Costello further noted that "media coverage of the Solicitor’s decision included a Law 360 Article dated March 25, 2020, in which the Tribe’s counsel of record commented on the updates and its impact on tribes."

Friedman put DOJ under the gun last Friday when he said he was "disturbed" to have belatedly discovered the solicitor’s opinion and accompanying shift in Interior’s legal analysis that occurred in early March (Greenwire, May 4).

"The Court frankly is shocked that the government did not bring this change to the Court’s attention and discuss its relevance, or lack thereof, to the pending [legal] motions," Friedman wrote.

The opinion concerned the Interior Department’s procedure for determining whether a tribe was "under federal jurisdiction" in 1934.

A Clinton administration appointee to the U.S. District Court for the District of Columbia, Friedman noted that Interior’s legal opinion was important to the case involving the Massachusetts-based tribe.

"Not only did the government fail to bring the withdrawal of the [opinion] to the Court’s attention when it should have — almost two months ago when the Solicitor deemed it contrary to law — but astonishingly, the flurry of activity that has developed in this case over the past month also did not prompt the government to act," Friedman wrote.
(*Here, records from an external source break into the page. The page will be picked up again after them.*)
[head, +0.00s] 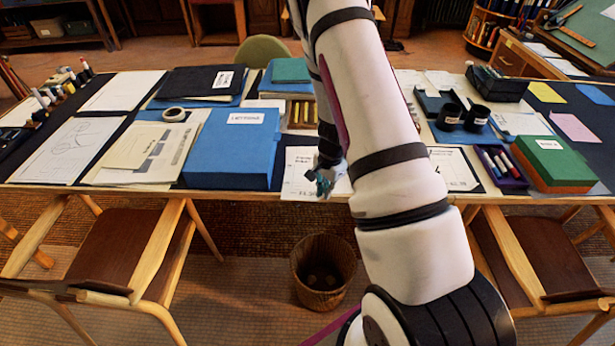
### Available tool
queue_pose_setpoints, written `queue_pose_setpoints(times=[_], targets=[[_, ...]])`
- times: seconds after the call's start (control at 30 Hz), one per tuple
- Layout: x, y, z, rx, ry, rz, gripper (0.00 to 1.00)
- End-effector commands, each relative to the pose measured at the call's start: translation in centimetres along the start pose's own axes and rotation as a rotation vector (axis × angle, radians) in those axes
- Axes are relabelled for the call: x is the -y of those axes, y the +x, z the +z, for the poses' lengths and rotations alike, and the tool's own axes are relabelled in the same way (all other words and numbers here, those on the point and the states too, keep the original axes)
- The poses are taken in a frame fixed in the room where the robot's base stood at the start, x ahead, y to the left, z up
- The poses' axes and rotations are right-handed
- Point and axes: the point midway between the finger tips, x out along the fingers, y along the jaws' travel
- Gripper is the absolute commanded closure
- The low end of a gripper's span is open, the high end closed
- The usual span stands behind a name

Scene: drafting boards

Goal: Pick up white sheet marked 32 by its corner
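My gripper (323,184) is over the front edge of the table, pointing down at a white sheet (299,178). The sheet lies flat at the table's front edge, right of the blue box, and is partly hidden by my gripper and arm. I cannot read a 32 on it. Another white sheet (455,172) with dark markings lies on a black board right of my arm; its number is also too small to read. The fingers are small and dark here, so I cannot tell whether they are open or touch the paper.
A large blue box (235,150) stands close left of my gripper. A purple tray (503,168) with markers and a green box (552,162) stand at the right. A wooden bin (323,270) is on the floor below, between two chairs (100,245) (535,255).

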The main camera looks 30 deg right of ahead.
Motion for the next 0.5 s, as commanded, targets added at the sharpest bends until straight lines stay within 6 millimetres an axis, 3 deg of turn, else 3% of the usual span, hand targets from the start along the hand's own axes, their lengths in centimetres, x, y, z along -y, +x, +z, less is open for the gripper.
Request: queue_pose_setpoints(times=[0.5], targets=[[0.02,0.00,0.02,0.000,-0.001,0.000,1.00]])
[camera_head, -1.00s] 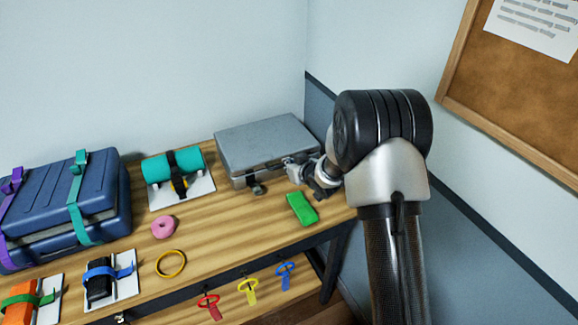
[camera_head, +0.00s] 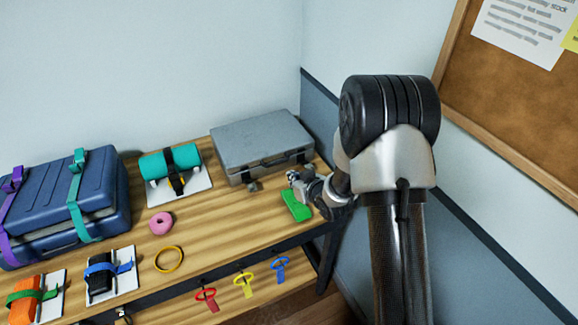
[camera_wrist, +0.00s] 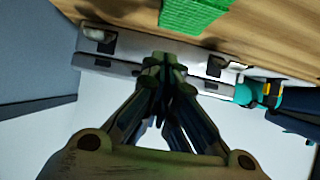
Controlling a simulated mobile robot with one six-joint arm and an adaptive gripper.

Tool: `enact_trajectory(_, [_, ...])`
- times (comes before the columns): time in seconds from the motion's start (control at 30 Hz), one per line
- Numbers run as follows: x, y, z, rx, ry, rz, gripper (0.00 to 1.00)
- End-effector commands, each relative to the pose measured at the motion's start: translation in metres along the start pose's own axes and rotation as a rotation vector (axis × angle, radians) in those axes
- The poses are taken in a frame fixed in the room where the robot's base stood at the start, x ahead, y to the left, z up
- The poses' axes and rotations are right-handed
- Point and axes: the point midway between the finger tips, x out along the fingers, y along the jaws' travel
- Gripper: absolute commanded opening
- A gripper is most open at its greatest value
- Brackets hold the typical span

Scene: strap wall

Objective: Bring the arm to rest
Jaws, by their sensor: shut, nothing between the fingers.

Substantively, Costello contended yesterday that Interior’s withdrawal of the solicitor’s opinion "does not impact the current litigation."

Attorneys for the Mashpee Wampanoag Tribe disagree, saying in a court filing yesterday that the opinion was withdrawn "just two weeks before the Department’s Friday-afternoon ambush announcement that it planned to take the Mashpee Wampanoag Tribe’s land out of trust and disestablish its reservation."

A tribe with about 2,000 enrolled citizens, the Mashpee Wampanoag seeks land for a big casino project. The Cape Cod-based tribe succeeded in 2015 in having 321 acres taken into trust.

On March 9, Interior Solicitor Daniel Jorjani withdrew a prior legal opinion from 2014 that spelled out a two-part test for answering the crucial federal jurisdiction question. He issued a new four-part test guiding the Bureau of Indian Affairs in deciding questions of placing land into trust.

Interior now maintains it cannot support putting the land into trust for the Mashpee’s proposed $1 billion First Light Resort and Casino in Taunton, Mass.